A demand limit of 6.7 kW was applied for this case for 3 h from 18:00 to 21:00, as shown in Fig. 7b. The case was run in the late evening on Jan 15, 2013. To keep the total consumption below demand limit, the BEM algorithm turned OFF and ON the EV a number of times from 18:00 to 18:45 to allow critical loads to operate. The EV was also turned OFF during the clothes dryer operation from 20:15 to 21:00. An irregularity in the operation cycle of the space cooling/heating unit was observed around 19:00. This is because the door of the smart house was open during that time, causing the additional space heater (used for representing summer case) to take longer than usual to warm up the room. Overall, the demonstration shows that the BEM algorithm keeps the total household consumption below the demand limit of 6.7 kW between 18:00 and 21:00. The washing machine and the dishwasher were deferred until the end of DR event. This resulted in 15 min load restrike after the DR event ended at 21:00, with a peak consumption of about 10.2 kW.

Summary of Results

To summarize the results from the four cases discussed above, the BEM algorithm was able to successfully control the household consumption below demand limit while maintaining customer priority and comfort settings, for both winter and summer cases. Although, winter and summer cases do not offer significant differences in terms of implementation results, both are presented here for sake of completeness of the study and proof of year-round effectiveness. Another point to note from the results is: in both cases, the rebound peak after DR event was almost equal to the original peak without DR. This shows that the imposed demand limit (i.e., 6.7 kW) is the marginal value for this specific smart house and a lower value of demand limit would have resulted in a higher restrike peak than original peak. This marginal value is important to consider for a utility before choosing a demand limit for a particular household.

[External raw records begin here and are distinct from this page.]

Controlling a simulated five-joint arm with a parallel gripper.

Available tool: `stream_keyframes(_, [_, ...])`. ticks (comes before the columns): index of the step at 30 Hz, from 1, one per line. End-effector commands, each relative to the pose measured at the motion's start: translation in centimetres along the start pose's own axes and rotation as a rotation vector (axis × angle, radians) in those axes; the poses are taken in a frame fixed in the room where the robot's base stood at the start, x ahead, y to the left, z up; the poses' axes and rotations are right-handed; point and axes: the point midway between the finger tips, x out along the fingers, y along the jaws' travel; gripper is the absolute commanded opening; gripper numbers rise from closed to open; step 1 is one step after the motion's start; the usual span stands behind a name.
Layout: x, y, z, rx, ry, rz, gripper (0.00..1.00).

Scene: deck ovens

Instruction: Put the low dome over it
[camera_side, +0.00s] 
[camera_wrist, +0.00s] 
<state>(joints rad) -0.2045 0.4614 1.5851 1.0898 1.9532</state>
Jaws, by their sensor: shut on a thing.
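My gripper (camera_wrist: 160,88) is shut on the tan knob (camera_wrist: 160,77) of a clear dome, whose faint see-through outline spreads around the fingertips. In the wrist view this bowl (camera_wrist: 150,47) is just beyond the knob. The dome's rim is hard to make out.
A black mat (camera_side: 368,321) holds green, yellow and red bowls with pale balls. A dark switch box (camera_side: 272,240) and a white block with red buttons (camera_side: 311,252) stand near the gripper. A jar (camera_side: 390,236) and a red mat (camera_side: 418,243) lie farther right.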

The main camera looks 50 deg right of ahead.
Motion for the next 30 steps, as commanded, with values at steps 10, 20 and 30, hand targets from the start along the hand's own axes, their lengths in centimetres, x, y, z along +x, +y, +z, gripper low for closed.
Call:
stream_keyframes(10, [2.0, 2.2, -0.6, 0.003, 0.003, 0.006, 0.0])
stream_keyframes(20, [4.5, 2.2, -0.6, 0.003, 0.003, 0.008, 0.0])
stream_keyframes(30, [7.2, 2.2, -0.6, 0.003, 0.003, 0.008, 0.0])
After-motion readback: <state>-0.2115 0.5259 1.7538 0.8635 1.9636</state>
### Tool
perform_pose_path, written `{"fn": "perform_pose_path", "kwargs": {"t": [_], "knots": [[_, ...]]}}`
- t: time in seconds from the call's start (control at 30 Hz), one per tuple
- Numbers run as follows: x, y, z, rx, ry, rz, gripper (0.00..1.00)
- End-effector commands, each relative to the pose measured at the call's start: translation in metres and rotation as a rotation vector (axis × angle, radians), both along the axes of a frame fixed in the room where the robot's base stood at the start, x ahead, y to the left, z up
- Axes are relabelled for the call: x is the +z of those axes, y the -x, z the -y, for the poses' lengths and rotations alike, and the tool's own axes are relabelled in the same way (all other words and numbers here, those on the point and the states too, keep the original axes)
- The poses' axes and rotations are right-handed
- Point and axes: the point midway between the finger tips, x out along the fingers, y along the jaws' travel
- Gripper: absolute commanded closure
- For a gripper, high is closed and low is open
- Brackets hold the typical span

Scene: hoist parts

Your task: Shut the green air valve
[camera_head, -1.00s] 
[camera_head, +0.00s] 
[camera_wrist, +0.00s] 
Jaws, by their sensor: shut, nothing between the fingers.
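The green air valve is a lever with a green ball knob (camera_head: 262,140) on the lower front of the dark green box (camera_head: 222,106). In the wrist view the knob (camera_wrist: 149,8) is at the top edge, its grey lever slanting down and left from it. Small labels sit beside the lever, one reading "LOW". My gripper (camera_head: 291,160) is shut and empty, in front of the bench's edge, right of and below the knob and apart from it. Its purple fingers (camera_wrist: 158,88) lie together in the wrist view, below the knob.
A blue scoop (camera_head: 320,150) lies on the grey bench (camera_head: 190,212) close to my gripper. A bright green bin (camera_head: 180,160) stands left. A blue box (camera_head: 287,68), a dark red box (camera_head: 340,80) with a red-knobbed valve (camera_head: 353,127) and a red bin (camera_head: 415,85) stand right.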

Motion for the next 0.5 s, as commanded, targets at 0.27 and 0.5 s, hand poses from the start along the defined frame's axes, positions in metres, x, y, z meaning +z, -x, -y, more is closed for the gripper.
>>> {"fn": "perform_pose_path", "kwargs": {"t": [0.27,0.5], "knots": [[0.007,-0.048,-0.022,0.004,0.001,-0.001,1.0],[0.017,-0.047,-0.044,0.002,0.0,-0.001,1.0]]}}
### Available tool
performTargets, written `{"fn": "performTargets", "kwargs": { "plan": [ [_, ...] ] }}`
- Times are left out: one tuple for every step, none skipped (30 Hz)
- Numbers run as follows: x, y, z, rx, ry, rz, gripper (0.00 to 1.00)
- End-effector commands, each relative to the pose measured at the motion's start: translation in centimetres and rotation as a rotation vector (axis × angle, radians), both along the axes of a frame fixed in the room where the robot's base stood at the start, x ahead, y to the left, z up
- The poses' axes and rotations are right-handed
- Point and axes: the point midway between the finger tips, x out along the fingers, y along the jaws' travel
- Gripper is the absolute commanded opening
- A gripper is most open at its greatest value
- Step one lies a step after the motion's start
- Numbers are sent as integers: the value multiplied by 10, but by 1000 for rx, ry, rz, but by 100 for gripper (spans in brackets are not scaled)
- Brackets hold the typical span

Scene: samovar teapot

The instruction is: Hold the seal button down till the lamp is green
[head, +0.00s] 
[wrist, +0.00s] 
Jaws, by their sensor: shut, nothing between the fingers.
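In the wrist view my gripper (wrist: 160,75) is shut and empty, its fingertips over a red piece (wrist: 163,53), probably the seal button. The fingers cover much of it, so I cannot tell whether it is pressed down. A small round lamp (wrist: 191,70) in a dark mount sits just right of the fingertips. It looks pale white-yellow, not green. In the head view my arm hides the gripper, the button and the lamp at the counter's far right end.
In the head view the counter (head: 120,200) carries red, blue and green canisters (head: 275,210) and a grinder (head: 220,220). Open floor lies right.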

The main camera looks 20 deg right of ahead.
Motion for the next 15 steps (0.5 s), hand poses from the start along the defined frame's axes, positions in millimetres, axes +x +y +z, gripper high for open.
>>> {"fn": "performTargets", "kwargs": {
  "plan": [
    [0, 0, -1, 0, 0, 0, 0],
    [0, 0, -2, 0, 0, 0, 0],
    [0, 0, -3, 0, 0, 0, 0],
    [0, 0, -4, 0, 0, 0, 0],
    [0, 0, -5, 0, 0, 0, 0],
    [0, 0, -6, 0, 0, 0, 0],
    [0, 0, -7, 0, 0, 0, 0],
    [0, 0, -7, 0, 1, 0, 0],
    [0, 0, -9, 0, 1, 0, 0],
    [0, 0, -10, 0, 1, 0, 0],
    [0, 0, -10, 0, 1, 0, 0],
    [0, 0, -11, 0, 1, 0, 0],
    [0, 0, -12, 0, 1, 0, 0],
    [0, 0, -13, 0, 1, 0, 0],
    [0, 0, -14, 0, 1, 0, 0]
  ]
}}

Lessons Learned from Field Implementation

From the field implementation of BEM in a smart house environment, the following issues and associated mitigation approaches are worth mentioning: issues of different data collection rates of 4-noks\(\textregistered \) and handling of communication failures and data errors.

Data Collection of 4-noks\(\textregistered \)

The 4-noks\(\textregistered \) smart plugs used in the smart house communicate with the centralized PC in a request-response type protocol. That is, these smart plugs provide sampled data in response to a request from the PC. If the communication channel was busy for any reason, a 10 s delay will be imposed before a new request is issued. Due to this reason, the number and timing of data collected by a particular smart plug within a particular minute varied highly from data within another minute and also from data collected by other smart plugs. As we use data in one-minute intervals for our analysis, this issue is resolved by averaging all data collected by a smart plug within a 60 s time window, and using the average as the representative data for that minute. There is at least one data collected during each minute by each smart plug, therefore the solution is deemed sufficient to resolve the data collection rate variation issue.

Handling of Communication Failures and Data Errors

As can be expected, communication failures and data errors with smart plugs existed during the case studies. The failure rates for smart plugs connected to loads ranged from a minimum of 0 % to maximum 2.11 %. The experiment shows that given the smart plug failures, our revised algorithm is able to make correct decisions based on the sampled data. This proves the robustness of the algorithm and its suitability for application in regular households that may have variety of appliances to monitor/control.

Conclusion

This paper presents the validation of the improved Building Energy Management (BEM) algorithm in a smart house environment. As the smart house environment used in this study is in Istanbul, Turkey, load profiles of typical Turkish customers have been developed from a conducted survey and have been used in the case study demonstrations. Load priority and preference settings are also derived from the outcome of the survey. Also, the experimental set-up consists of using either real loads or representative loads with profiles similar to real loads and temperature adjustments to represent seasonal profiles. Hence, the study closely resembles real-life scenarios in a real smart building environment. The paper focuses on field implementation issues and discusses solution approaches. Results demonstrate how the BEM algorithm can be useful for residential automated load management with an incentive-based demand response program. The work is expected to serve as a guide for widespread use of automated demand response applications in smart buildings using a building energy management system.